The newspaper advertisement read: “Only candidates who are 27 years and below are eligible to apply.”
Samson Udofia looked dejectedly at the advert and other job vacancies at the newspaper stand where he paid the vendor a token fee to read the employment section. Then he shook his head dismally and said, “This is not fair. All these employers are asking for candidates who are below my age. Is it my fault that I graduated at 29? I barely made it in for youth service and now I can’t even apply for the kind of job I want because of my age.”
Samson’s story is similar to that of many fresh graduates in Nigeria. Job positions open to candidates without any job experience usually come with an age tag such as, “Only candidates who are 27 years and below are eligible to apply.”
Tunde Rotimi, a 400-level student of Accounting at the University of Ilorin is already having thoughts of a bleak future.
“I wonder how I’ll get a job when I graduate. I am already 28 and if there is no strike before I graduate, I will finish my youth service when I am 29. How will I get a job when the good companies only want younger people?” he says, reading the job adverts with a deep frown.
The demand from employers for “young” fresh graduates often causes job seekers to falsify their ages and back them with false documents to get jobs in the highly competitive labour market.
Forced to lie
This holds true for Margaret Akpan (not real name), who recently secured a job at acompany in Lagos. She said she had no difficulty convincing her employers that she was four years younger because she has a youthful look.
“To say the truth, I went to swear a false affidavit to secure my present job. I am 33 years now. I searched for a job for three years to no avail. Even when I went for some interviews, they would employ the younger people and leave us older ones. So I had no choice.”
The preference of employers for younger people, especially fresh graduates without any job experience, is, according to Bunmi Akerele, a Human Resources Consultant, due to the fact that they are easier to train, relate well with customers and have less social and family responsibilities.
“When you employ a new graduate into a large organisation, the person requires adequate training and it often takes years to realise such a person’s strengths within the company,” she says.
“If you employ a lady, say, in her mid 30s, at the bottom of the organisational strata, she has a greater tendency of leaving the organisation within a few years to face family responsibilities, thereby costing the organisation more in terms of training and recruitment costs to replace her. Also, from experience, I’ve found out that younger people learn faster when faced with a new task.”
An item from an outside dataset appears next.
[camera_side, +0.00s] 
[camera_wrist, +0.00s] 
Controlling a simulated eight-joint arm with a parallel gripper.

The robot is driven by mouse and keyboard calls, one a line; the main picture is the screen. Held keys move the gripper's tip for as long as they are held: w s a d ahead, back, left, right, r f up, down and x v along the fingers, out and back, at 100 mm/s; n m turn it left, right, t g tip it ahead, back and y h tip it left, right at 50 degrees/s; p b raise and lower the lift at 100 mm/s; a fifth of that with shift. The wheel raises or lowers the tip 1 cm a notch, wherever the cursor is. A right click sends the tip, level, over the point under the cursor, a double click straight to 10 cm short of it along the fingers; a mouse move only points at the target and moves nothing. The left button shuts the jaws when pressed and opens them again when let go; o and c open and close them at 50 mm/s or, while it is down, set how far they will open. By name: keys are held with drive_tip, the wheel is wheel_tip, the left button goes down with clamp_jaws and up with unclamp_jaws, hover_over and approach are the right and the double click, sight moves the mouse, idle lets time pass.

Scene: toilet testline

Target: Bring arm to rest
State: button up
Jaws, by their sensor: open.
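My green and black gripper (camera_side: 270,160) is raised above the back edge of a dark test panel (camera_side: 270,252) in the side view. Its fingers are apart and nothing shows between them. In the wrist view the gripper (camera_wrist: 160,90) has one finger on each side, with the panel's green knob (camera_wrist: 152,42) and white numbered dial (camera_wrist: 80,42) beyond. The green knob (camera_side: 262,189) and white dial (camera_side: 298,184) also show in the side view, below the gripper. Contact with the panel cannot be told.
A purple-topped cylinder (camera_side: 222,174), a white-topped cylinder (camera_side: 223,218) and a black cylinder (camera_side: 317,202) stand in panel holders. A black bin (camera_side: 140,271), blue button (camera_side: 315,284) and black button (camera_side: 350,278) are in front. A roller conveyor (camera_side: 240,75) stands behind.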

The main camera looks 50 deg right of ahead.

Olabanji Majekodumi, a Human Resource Manager with a commercial bank corroborates this view. “Banking is a very competitive industry, so we need people who are dynamic and energetic. To employ someone without any work experience who is well over 30 poses problems to the bank in terms of training and work delivery. Younger people are known to have more energy and are associated with less problems. As they grow older within the bank, their age becomes an advantage for more serious responsibilities, but not at the bottom.”
Speaking on the matter, a legal practitioner with Praxis Legal, Peter Adobamen, said the employer is not bound by any law to employ anyone based on age. “No law imposes any duty on the employer to hire based on age. The employer is at liberty to set any age requirement as it suits him or her; it is a contract. It is only when the employer decides to fire that it becomes imperative to look at the legal basis of his action, but regarding employment based on age, the contract is strictly between the employer and the employee,” said Mr. Adobamen. He added, however that what the law frowns at is discrimination in employment against people such as the physically challenged, and HIV/AIDS victims.
But being a fresh graduate with a NYSC certificate at the age of 27, which is preferred by most employers, is a tough feat to achieve in Nigeria. According to Mr. Rotimi, “The educational system in Nigeria makes it difficult for people to go into the university and graduate when they want. Gaining admission alone can take up to four years or even more. Then when you add all the time wasted on strikes, how won’t someone grow older while still in school.”
And so, without realising it, Samson seems to be preparing to join the bandwagon of age forgers. “What they don’t realise is that it makes no difference if I’m 27 or 37. I can still do the job well. Maybe, I would have a better chance of getting a job if I lied about my age,” he said.